Is patent law writing cheques it can’t cash?
Description
Welcome to IP Provocations! In this first episode, we drill experts Janet Freilich and John Liddicoat about the extent to which the promises patent law makes match up with what happens in practice. Is the system working as it’s supposed to? Are patents incentivising the types of innovation we want most? Do we still see scientific breakthroughs without them? What would happen if every patent was actually enforced? And why on earth do people go to the effort of maintaining patents long after they realise the invention they’re protecting is useless?
IP Provocations is hosted by the Melbourne Law School’s Professor Rebecca Giblin, and the University of Sydney’s Professor Kimberlee Weatherall.

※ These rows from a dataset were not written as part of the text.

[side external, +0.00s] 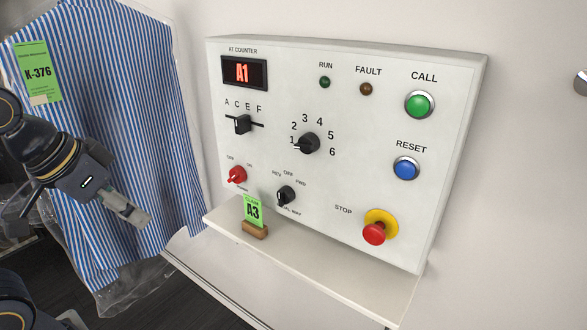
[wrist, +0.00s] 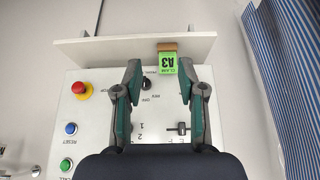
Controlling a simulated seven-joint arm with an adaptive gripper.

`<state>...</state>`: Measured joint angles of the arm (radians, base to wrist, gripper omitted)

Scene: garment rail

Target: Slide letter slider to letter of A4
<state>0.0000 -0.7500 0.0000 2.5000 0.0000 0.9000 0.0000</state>
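The letter slider (side external: 242,124) is a black knob on a short horizontal slot at the panel's upper left, under the letters A, C, E, F. Its knob stands near the middle, around C and E; I cannot tell exactly which. It also shows in the wrist view (wrist: 181,128), upside down, near the right finger. The display (side external: 243,73) above reads A1. A green claim tag (side external: 253,211) reads A3, not A4. My gripper (side external: 128,212) is left of the panel, in front of the striped shirt, apart from the slider. In the wrist view its fingers (wrist: 159,66) are spread and empty.
The white panel (side external: 350,210) also carries a number dial (side external: 308,143), a red switch (side external: 237,174), a black selector (side external: 286,195), and call (side external: 420,104), reset (side external: 407,168) and stop (side external: 375,232) buttons. A shelf (side external: 330,265) juts out below. A bagged striped shirt (side external: 120,120) hangs left.

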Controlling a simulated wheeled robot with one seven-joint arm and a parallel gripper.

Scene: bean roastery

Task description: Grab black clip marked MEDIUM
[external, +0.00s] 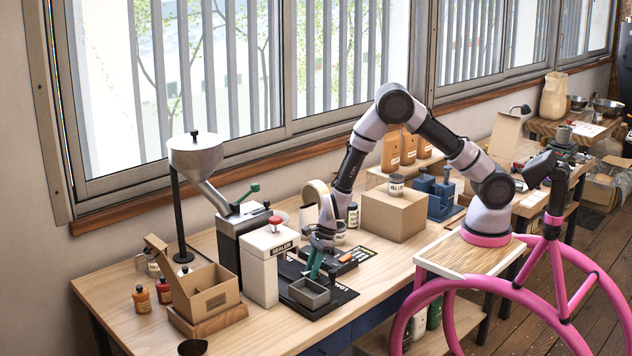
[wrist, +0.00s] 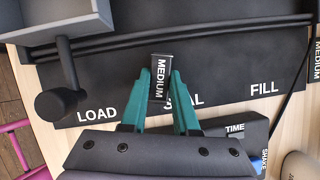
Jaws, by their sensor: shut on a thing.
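The black clip marked MEDIUM (wrist: 161,78) is between the tips of my gripper in the wrist view, its white letters readable lengthwise. My gripper (wrist: 162,88) has teal fingers and is shut on the clip, over a black mat (wrist: 215,75) lettered LOAD and FILL. The middle word on the mat is partly hidden behind a finger. In the external view my gripper (external: 315,272) is low over the worktable, beside a grey open tray (external: 310,293). The clip cannot be made out there.
A white sealer box (external: 262,265) stands left of my gripper, with a grinder and hopper (external: 195,155) behind it. A cardboard box (external: 393,215) bearing a jar stands to the right. In the wrist view a block marked TIME (wrist: 235,130) lies close to the right finger.

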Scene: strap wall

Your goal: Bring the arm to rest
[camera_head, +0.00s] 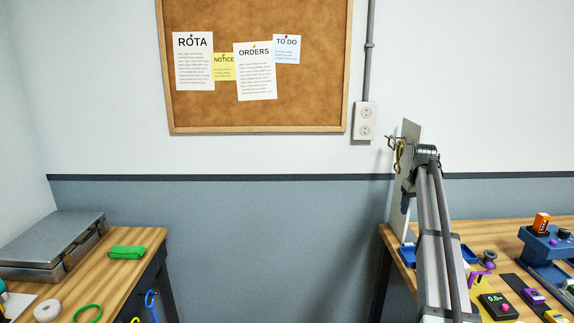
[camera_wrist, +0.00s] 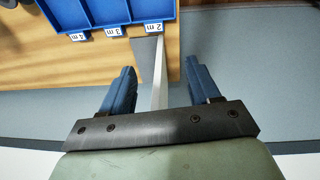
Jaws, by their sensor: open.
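My gripper (camera_wrist: 157,84) shows in the wrist view with its two blue fingers wide apart and nothing gripped. The thin edge of a pale upright panel (camera_wrist: 160,72) appears in the gap between the fingers, apart from both. In the head view my arm rises from the lower right and bends over at the top. My gripper (camera_head: 406,200) hangs below that bend, in front of the pale panel (camera_head: 407,130) at the right bench's left end. The arm partly hides the panel.
The right bench (camera_head: 393,240) carries blue trays, a meter (camera_head: 498,306) and small tools. Labelled blue bins (camera_wrist: 105,12) show in the wrist view. A brass-coloured item (camera_head: 398,156) hangs at the panel's hook. The left bench (camera_head: 82,262) holds a metal case and green strap. Open floor lies between benches.

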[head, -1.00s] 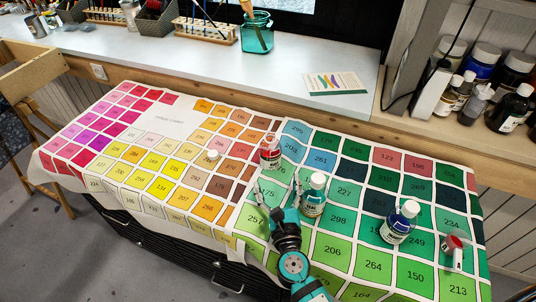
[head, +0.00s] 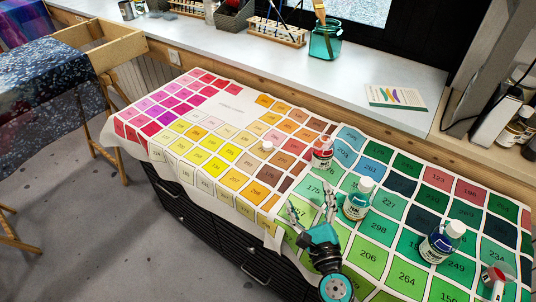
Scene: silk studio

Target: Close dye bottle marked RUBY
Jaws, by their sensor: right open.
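A small bottle with a red label and red at its open-looking top (head: 322,153) stands upright on the colour chart; its lettering is too small to read, but its red fits RUBY. A small white cap (head: 267,147) lies apart from it on the chart, to its left. My right gripper (head: 312,203) is open and empty, its two fingers apart and pointing up the picture. It is nearer than the red-labelled bottle, a little below it in the picture, and left of the green bottle. My left gripper is not in view.
A green bottle (head: 357,199) and a blue bottle (head: 442,242), both white-capped, stand on the chart (head: 232,112). A red-and-white object (head: 492,281) is at the lower right. The counter behind holds a teal jar (head: 325,41) and a card (head: 396,97). The chart's left is clear.

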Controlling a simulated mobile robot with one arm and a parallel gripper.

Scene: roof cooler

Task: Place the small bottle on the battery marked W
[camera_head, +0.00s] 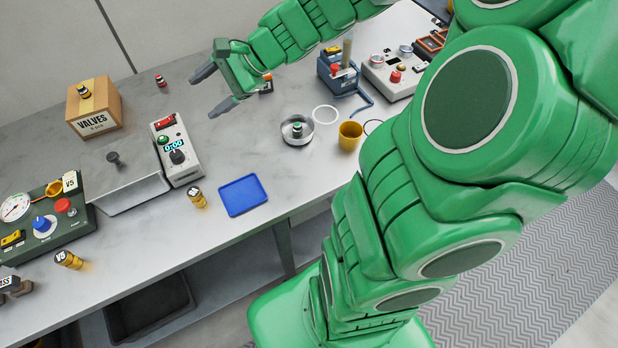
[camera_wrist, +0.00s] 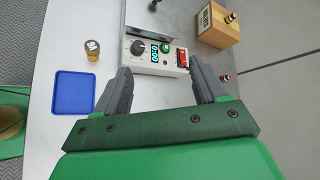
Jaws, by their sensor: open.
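A gold and dark battery-like cylinder (camera_head: 198,197) stands left of the blue tray. It also shows in the wrist view (camera_wrist: 92,50); its pale mark is too small to read surely. I cannot tell which is the small bottle. My gripper (camera_head: 202,95) is open and empty, above the counter right of the box.
A timer box (camera_head: 177,150) lies between the cardboard box (camera_head: 95,112) and the blue tray (camera_head: 243,195). A yellow cup (camera_head: 349,136) stands at right.

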You can read more about Giblin’s work here, and Weatherall’s work here. This episode’s guests are:
Professor Janet Freilich is a Professor of Law at Fordham University. Prior to entering academia, she practiced as a patent litigator and prosecutor. You can read more about her research at her Fordham School of Law profile.
You can find Freilich’s paper on the replicability crisis in patent law here. We also discussed her paper on patents’ new salience, which looks at how the patent system has potentially worked precisely because it is under enforced, and how that’s now changing thanks to AI and other technology. You can read that here.
Dr John Liddicoat is senior lecturer in law at King’s College, London. He is particularly interested in biotechnology and life-sciences, and the role patent law plays incentivising innovation in these areas. Read more at his King’s College profile.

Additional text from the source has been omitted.